The 1970s were riotous for weird kids dramas with ecological themes. You couldn’t move for stories of rocks, time travellers, Arthurian legend or kids eeking out an existence under the Tube with a computer called Tim. I say this like I was there, when of course I wasn’t. But as a strident, unhappy, unusual teenager who wasn’t even invited places by her friends, I watched a lot of them. Blame my Dad.
They were the progenitors of the kind of Stranger-Things shows that still crop up today. Gang shows with a heavily scientific theme, involving people whose lives and explorations are upended by the ecologically supernatural. Nearly always it’s the humans who are the villains or the victims: nature always has a role outside of our comprehension. Questions remain unsolved. People die. And at the end of the program, you remain as confused as you were at the outset, unsure as to whether what you’ve seen is a dream or a Doctor Who reject.

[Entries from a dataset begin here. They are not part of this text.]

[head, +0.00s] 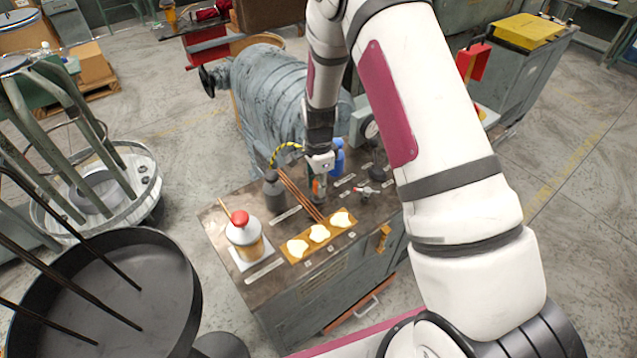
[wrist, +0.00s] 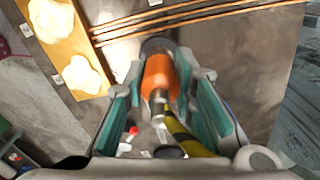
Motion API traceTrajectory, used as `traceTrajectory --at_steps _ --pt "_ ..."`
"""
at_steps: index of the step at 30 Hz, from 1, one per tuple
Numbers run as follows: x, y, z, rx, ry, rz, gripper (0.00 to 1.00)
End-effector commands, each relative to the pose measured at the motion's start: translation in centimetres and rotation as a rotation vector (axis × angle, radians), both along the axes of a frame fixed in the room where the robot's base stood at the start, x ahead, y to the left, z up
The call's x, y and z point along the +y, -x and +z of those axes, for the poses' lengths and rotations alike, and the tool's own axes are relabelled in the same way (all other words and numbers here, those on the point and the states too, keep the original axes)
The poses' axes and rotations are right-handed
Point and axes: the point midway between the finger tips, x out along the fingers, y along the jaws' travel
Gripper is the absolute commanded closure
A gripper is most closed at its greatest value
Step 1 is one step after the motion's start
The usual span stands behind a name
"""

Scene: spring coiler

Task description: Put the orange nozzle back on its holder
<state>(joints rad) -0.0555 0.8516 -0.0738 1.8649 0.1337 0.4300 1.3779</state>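The orange nozzle (wrist: 160,76) sits between the teal-padded fingers of my gripper (wrist: 162,82) in the wrist view, and both fingertips appear to touch its sides. Its far end is dark, and a yellow-and-black striped hose (wrist: 185,138) runs beside its near end. In the head view my gripper (head: 318,176) points down over the bench, with the nozzle (head: 317,188) small and partly hidden at its tips. An orange-yellow bracket (head: 384,237) hangs at the bench's front edge; I cannot tell whether it is the nozzle's holder.
The bench top (head: 225,273) carries a grey bottle (head: 273,193), a red-capped container (head: 244,238), a wooden board (head: 296,261) with pale pieces, thin copper rods (head: 293,191) and a blue bottle (head: 338,155). A small red-handled fitting (head: 365,190) stands right of my gripper.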

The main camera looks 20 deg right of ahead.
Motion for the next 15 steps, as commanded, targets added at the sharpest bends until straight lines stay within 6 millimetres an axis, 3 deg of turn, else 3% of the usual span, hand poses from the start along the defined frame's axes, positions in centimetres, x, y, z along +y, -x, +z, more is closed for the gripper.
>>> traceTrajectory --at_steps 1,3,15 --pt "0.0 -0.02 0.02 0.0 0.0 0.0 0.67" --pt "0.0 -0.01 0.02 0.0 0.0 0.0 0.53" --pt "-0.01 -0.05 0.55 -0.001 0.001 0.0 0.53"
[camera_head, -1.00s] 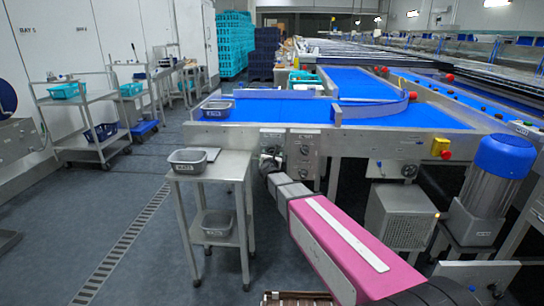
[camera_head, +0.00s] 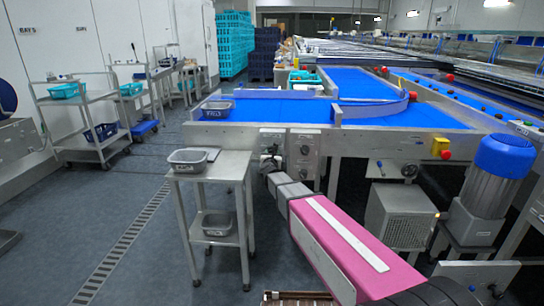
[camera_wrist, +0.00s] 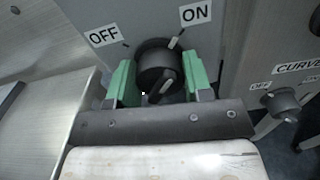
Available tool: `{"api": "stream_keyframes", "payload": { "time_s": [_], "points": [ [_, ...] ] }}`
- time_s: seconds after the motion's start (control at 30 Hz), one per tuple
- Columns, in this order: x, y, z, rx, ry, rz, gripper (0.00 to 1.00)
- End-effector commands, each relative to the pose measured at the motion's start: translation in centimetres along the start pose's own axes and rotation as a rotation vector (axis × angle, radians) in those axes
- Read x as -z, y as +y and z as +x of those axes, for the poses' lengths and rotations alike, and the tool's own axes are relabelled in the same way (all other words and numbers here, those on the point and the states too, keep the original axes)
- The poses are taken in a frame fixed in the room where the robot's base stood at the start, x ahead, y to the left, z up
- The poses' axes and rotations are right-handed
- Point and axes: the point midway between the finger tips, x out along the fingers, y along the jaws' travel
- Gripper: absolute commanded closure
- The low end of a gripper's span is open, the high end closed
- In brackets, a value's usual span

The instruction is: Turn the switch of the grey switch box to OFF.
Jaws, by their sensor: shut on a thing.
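The grey switch box (camera_wrist: 215,30) fills the top of the wrist view, with an OFF label (camera_wrist: 104,36) at left and an ON label (camera_wrist: 196,13) at right. Its round black switch (camera_wrist: 158,68) sits between the green fingertips of my gripper (camera_wrist: 160,82), which is shut on it. A pale mark at the switch's upper right lies towards ON.
A second switch box, labelled CURVE (camera_wrist: 297,68), is close on the right, with its own black knob (camera_wrist: 283,104). A small steel table (camera_head: 228,166) with a grey tub (camera_head: 187,167) stands just left of my arm. A blue conveyor (camera_head: 270,110) runs behind the boxes.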

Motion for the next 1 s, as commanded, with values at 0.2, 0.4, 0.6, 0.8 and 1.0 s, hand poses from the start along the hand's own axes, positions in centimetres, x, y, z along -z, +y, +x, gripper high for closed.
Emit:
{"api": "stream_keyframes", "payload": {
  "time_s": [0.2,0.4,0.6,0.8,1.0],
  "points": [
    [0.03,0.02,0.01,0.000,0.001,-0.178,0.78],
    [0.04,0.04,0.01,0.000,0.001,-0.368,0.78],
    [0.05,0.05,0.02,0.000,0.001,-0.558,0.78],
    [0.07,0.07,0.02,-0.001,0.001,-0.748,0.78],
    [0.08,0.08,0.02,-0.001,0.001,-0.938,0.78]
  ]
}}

It’s a very fertile place for the adolescent imagination to sit.
Jump forward to Halloween 2016. The BBC make a radio adaptation of Nigel Kneale’s The Stone Tape, which I listen to illegally on an ageing MP3 player because I don’t have Spotify. It is exceptionally well written and performed and is very, very spooky. When it finishes, I get a similarly stone-based idea in my head which won’t leave, and over the course of the next six hours manage to write an entire half-hour radio show before collapsing in a heap at 7 am. Luckily it isn’t a school day.
Jump forward yet again to 2020. It’s lockdown. I dig the piece out of a drawer again, after various attempts to get the thing produced involving some terrible teenage foley experiments (not a euphemism). I give it to CTC saying, ‘would you be up for it?’. They were, and here we are.
What has been brought to life by a shockingly brilliant cast and production team is a story about the folly of believing yourself to be the master of nature; the self-insulating nature of village life; the struggles of participating in group-work; and some eeeeevvvilll stones. It might take itself too seriously at times, but it is meant as a loving tribute to the work of writers like Bob Baker, Dave Martin, Nigel Kneale, Jeremy Burnham and Trevor Ray, and all the weird stuff they pumped into young minds forty years ago.
It’s only a bit of fun. But for sci-fi, stones and the occasional drip of queer subtext, I doubt you’ll find a more appropriate way to spend an afternoon.